Subdued growth in GDP
New Zealand’s economy continues to cool, expanding by 0.5 per cent in the first three months of the year, roughly the rate of population growth.
Figures from Statistics New Zealand released yesterday show gross domestic product (GDP) grew by 0.5 per cent in the March quarter.
Annual growth eased to 2.7 per cent, the lowest in 31⁄2 years. After peaking at 4 per cent at the end of 2016, the annual growth rate has now eased lower in five consecutive quarters.
The figures were largely expected by bank economists, who have warned the economy is slowing. The New Zealand dollar was little-changed after the figures were released.
‘‘The New Zealand economy has lost some momentum in recent times, with growth in the last three quarters matching or barely exceeding population growth,’’ Westpac senior economist Michael Gordon said.
‘‘We have been anticipating a period of subdued growth through the first half of this year, reflecting businesses’ uncertainty about the new Government’s policies. However, increased fiscal spending should provide a boost to activity from the second half of this year onwards.’’
Finance Minister Grant Robertson said the figures were in line with expectations and pointed to healthy growth forecasts from economists.

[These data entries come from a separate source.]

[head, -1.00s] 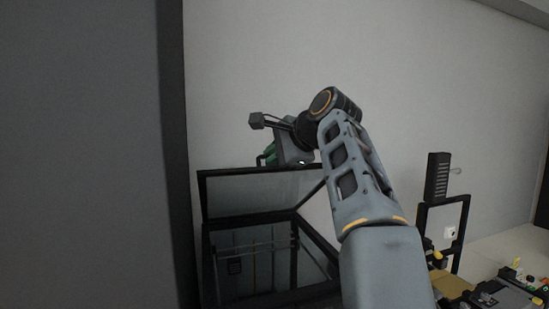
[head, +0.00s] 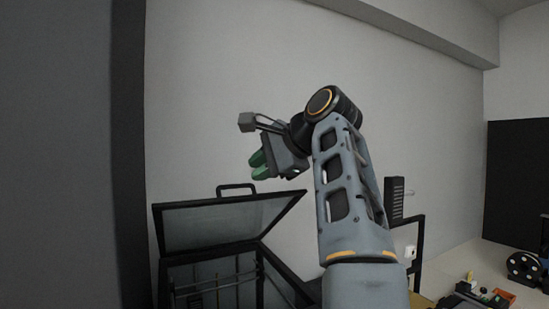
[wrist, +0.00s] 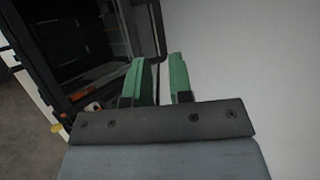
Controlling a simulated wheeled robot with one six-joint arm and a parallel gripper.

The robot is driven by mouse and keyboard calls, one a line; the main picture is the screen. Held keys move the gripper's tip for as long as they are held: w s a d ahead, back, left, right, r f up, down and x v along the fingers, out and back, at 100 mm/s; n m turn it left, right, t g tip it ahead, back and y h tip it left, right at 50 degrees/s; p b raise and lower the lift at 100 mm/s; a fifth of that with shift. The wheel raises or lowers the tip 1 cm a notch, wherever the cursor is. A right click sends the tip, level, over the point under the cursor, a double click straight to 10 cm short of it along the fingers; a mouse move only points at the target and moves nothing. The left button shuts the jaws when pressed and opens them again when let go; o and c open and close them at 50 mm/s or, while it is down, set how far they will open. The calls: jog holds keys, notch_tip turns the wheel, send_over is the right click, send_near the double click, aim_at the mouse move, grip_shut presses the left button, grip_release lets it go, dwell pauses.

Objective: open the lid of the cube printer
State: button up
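The cube printer (head: 175,286) has a black frame and stands at the lower left of the head view. Its lid (head: 222,224), a dark-framed see-through panel, is tilted up, and the box below is open at the top. The lid's black handle (head: 236,187) stands free on its upper edge. My gripper (head: 257,164) is above and right of the handle, apart from it. In the wrist view the two green fingers (wrist: 160,80) are apart with nothing between them. A dark frame and interior, probably the printer's, show at the left (wrist: 82,42).
A tall dark panel (head: 70,150) stands close at the left. A pale wall (head: 230,70) is behind the printer. At the right are a black upright frame (head: 417,255), a spool (head: 524,268) and several small parts (head: 480,294) on a surface.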

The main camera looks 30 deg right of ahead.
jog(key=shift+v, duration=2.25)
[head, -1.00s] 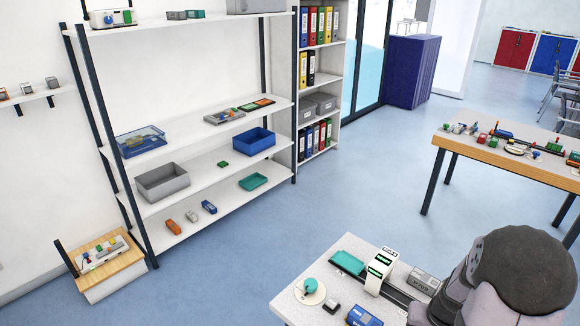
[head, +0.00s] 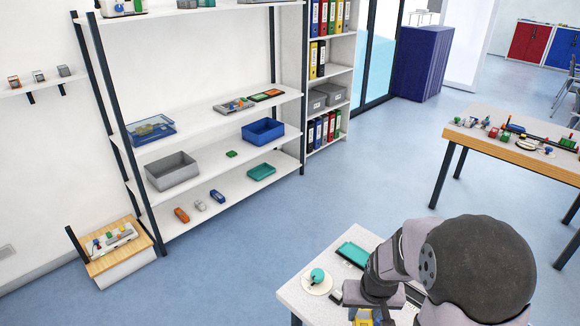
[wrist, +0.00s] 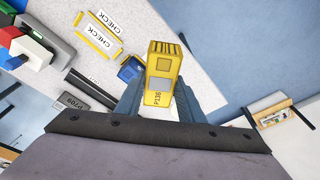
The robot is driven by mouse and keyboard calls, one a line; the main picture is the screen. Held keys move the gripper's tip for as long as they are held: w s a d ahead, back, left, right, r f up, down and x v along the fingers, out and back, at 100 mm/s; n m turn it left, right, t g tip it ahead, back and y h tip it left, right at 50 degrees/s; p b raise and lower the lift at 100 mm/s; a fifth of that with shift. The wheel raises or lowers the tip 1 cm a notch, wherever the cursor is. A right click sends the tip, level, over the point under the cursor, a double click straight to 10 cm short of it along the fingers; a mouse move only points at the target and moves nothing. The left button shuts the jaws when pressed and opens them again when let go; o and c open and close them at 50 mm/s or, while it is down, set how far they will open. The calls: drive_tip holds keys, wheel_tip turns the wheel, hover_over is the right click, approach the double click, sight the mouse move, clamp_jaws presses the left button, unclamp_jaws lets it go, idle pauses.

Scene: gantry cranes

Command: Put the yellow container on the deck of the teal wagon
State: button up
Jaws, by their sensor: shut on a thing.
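My gripper (wrist: 160,98) is shut on the yellow container (wrist: 164,72), which is marked P136 in the wrist view. It is held between the two fingers, and the table shows below it. A bit of yellow (head: 363,316) shows under my arm at the bottom of the head view, probably the same container. The teal wagon (head: 355,254) appears as a flat teal deck at the far side of the near table in the head view, left of my arm and apart from the container. Its deck looks empty. I cannot make out the wagon in the wrist view.
The wrist view shows a blue object (wrist: 131,68) close beside the container, yellow-edged CHECK plates (wrist: 97,36), a dark rail (wrist: 92,88) and a grey block (wrist: 72,102).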

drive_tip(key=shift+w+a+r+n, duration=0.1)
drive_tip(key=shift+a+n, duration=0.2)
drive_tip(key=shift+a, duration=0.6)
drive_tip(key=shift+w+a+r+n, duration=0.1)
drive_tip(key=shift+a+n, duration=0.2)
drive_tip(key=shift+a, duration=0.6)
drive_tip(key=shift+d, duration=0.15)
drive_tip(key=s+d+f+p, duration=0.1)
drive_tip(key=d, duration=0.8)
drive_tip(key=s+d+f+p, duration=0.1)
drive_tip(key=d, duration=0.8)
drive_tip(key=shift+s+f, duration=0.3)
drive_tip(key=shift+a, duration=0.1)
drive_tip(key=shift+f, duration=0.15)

‘‘We are on track to deliver growth of around 3 per cent per annum over the next five years – as forecast at Budget 2018, and by NZIER’S consensus forecasts,’’ Robertson said.
In the latest quarter, GDP per person actually fell slightly, but Robertson pointed out that growth per capita had been weak for longer than just recent months.
‘‘GDP per capita annual growth of 0.6 per cent emphasises why this Government has a targeted plan to lift productivity and create an economy that is more productive, more sustainable and more inclusive.’’
Amy Adams, National’s finance spokeswoman, said the New Zealand economy was slowing as the world economy was picking up speed.
‘‘These disappointing GDP figures come on the back of business confidence falling, businesses’ view of their own activity declining, and consumer confidence deteriorating,’’ she said.
Statistics NZ figures show the New Zealand economy is growing at the same rate as the OECD average on an annual basis, slightly stronger than Europe but weaker than the US.
Economists have warned that a cooling in the economy risked causing a general slowdown, even though the overall picture for the economy was positive.